__Goal of the exercise__
Using the data beneath this instruction, retype only the lines from the one that contains "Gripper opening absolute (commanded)" down to the one that contains "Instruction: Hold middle", both included, exactly as they appear.

__Supplied material__
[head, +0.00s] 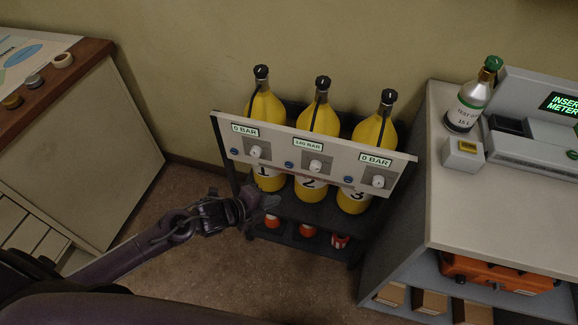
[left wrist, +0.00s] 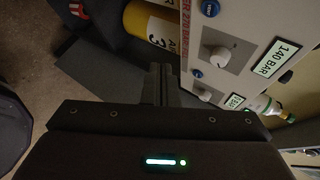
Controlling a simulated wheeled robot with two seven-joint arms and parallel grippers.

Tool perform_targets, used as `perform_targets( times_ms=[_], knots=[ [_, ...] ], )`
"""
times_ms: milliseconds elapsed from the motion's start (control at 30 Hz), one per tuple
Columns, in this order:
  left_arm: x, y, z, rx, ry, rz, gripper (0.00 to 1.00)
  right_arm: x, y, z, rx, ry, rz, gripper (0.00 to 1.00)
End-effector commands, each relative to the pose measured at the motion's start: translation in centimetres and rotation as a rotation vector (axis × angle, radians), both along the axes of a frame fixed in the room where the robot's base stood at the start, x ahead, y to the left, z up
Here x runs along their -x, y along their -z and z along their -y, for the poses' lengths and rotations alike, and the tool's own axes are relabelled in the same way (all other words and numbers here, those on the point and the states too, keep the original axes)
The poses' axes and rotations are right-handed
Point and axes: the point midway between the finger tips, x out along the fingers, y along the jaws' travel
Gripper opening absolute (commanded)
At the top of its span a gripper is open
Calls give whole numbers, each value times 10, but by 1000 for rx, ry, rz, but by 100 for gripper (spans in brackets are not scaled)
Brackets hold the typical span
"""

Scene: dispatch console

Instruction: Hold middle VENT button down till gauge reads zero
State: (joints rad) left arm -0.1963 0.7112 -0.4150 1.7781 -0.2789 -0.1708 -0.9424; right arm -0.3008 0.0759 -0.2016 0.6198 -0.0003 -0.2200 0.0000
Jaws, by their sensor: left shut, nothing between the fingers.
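The grey panel (head: 270,142) on the cylinder rack carries three gauges, knobs and blue buttons. The middle gauge (head: 308,145) reads about 140 BAR; it also shows in the left wrist view (left wrist: 277,58). The middle blue button (head: 289,164) sits left of the middle knob (head: 315,164); in the left wrist view it is near the top edge (left wrist: 210,8), its lettering unclear. My left gripper (head: 270,202) is shut and empty, below the panel's left half and apart from the button. Its closed fingers show in the left wrist view (left wrist: 158,84). My right gripper is not in view.
The left gauge (head: 245,130) and right gauge (head: 375,160) read 0 BAR. Yellow cylinders (head: 318,119) stand behind the panel. A grey bench (head: 510,190) stands right, a wood-topped cabinet (head: 100,150) left.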

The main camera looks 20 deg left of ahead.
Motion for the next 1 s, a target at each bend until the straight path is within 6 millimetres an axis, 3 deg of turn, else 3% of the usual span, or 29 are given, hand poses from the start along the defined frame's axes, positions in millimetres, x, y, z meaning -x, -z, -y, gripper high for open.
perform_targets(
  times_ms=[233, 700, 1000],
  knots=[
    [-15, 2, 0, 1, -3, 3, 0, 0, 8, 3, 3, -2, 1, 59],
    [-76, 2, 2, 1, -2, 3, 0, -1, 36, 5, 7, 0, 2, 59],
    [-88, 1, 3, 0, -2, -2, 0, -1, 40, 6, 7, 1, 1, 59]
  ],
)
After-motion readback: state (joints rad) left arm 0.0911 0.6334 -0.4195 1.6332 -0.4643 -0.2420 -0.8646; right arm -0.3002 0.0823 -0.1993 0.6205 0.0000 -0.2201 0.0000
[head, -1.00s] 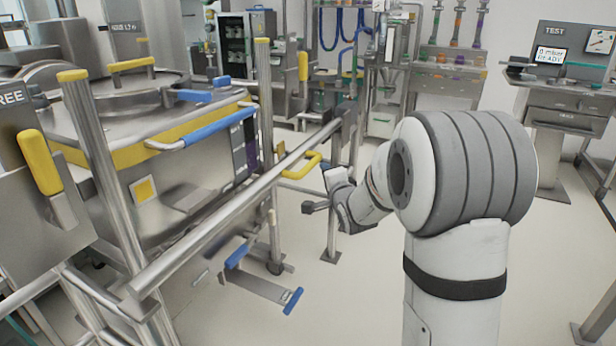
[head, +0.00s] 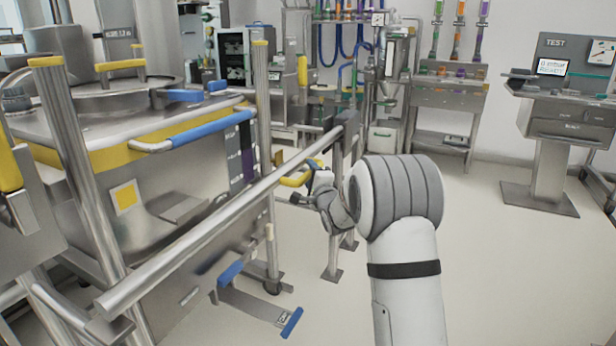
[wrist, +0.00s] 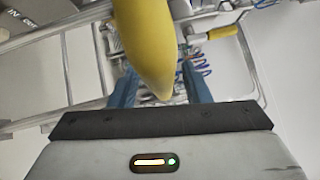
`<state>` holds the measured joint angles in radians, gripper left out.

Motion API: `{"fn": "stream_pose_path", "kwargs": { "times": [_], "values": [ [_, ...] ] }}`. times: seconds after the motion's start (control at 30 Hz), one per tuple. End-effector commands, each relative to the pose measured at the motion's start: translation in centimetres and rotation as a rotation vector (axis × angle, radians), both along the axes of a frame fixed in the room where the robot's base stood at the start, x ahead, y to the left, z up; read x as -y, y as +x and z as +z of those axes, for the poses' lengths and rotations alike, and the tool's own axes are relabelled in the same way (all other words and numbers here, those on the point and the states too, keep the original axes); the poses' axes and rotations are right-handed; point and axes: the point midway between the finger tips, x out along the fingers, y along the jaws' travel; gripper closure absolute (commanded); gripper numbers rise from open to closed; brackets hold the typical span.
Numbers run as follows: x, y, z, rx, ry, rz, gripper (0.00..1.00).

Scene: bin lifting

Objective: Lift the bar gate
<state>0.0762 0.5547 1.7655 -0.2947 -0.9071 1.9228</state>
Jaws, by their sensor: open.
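The bar gate (head: 215,218) is a long steel bar that runs level from the front left post to a grey block on the right post. A yellow loop handle (head: 296,181) sticks out from the bar near its right end. My gripper (head: 303,190) is at this handle, on its right side. In the wrist view, the yellow handle (wrist: 143,40) comes down from the top between the two blue fingers of my gripper (wrist: 161,84). The fingers stand apart with gaps beside the handle. I cannot tell whether they touch it.
Behind the bar stands a large steel vessel with a blue handle (head: 205,131). A blue-ended pedal (head: 291,322) sits low under the bar. A TEST console (head: 560,115) and a rack with coloured tubes (head: 450,85) stand at the back. The floor at right is clear.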

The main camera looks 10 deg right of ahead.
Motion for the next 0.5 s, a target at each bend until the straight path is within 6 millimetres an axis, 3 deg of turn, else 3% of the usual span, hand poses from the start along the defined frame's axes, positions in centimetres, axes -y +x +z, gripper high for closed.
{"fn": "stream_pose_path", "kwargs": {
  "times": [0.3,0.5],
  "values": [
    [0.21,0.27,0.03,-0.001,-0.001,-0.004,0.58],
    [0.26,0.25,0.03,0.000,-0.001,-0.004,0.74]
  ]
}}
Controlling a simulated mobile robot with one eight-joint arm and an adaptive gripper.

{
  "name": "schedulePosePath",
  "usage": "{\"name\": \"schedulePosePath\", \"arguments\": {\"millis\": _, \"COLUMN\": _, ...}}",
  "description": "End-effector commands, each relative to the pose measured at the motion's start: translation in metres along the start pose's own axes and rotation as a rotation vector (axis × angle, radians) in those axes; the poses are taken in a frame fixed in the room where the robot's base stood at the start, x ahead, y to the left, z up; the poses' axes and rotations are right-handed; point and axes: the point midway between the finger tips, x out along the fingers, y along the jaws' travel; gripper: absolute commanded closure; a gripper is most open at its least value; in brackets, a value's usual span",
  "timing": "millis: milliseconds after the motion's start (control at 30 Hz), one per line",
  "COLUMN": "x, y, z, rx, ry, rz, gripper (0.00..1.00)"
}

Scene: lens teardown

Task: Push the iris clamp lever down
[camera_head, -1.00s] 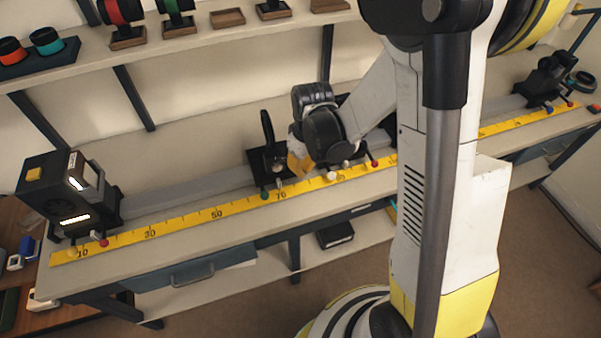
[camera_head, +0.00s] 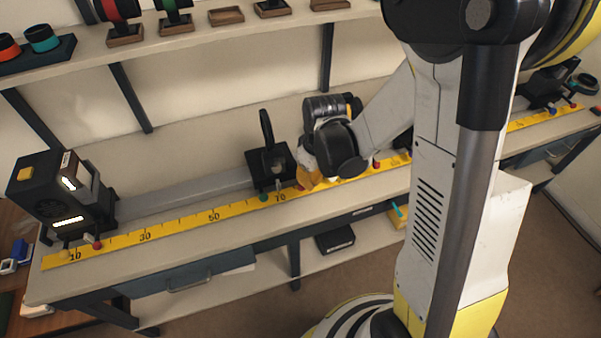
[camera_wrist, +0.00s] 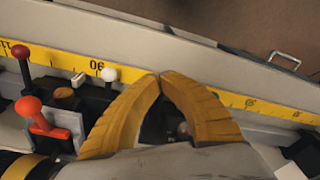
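My gripper (camera_wrist: 160,78) shows in the wrist view with its two yellow fingers meeting at the tips; nothing shows held between the tips. In the head view my gripper (camera_head: 306,182) is low over the bench, just right of a black carrier (camera_head: 268,178) with an upright black piece and a green-knobbed lever (camera_head: 263,198). In the wrist view a white-knobbed lever (camera_wrist: 109,74) stands just left of the fingertips, and a red-knobbed lever (camera_wrist: 21,53) farther left. I cannot tell which is the iris clamp lever. Parts below the fingers are hidden.
A yellow scale (camera_head: 213,215) runs along the bench front. An orange-red knob (camera_wrist: 29,107) and a small pale block (camera_wrist: 78,79) are left of the fingers. A black lamp unit (camera_head: 62,190) stands at the bench's left end. A shelf (camera_head: 190,48) with several ringed parts is above.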

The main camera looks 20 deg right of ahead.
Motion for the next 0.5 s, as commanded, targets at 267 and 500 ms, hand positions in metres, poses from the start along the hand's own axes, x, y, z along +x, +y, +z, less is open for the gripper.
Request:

__Written solution__
Gripper opening absolute (commanded)
At the top of its span a gripper is open
Calls give whole numbers, each value times 10, but by 1000 for rx, ry, rz, but by 100 for gripper (spans in brackets are not scaled)
Brackets hold the typical span
"""

Scene: dispatch console

Instruction: Hold middle VENT button down till gauge reads zero

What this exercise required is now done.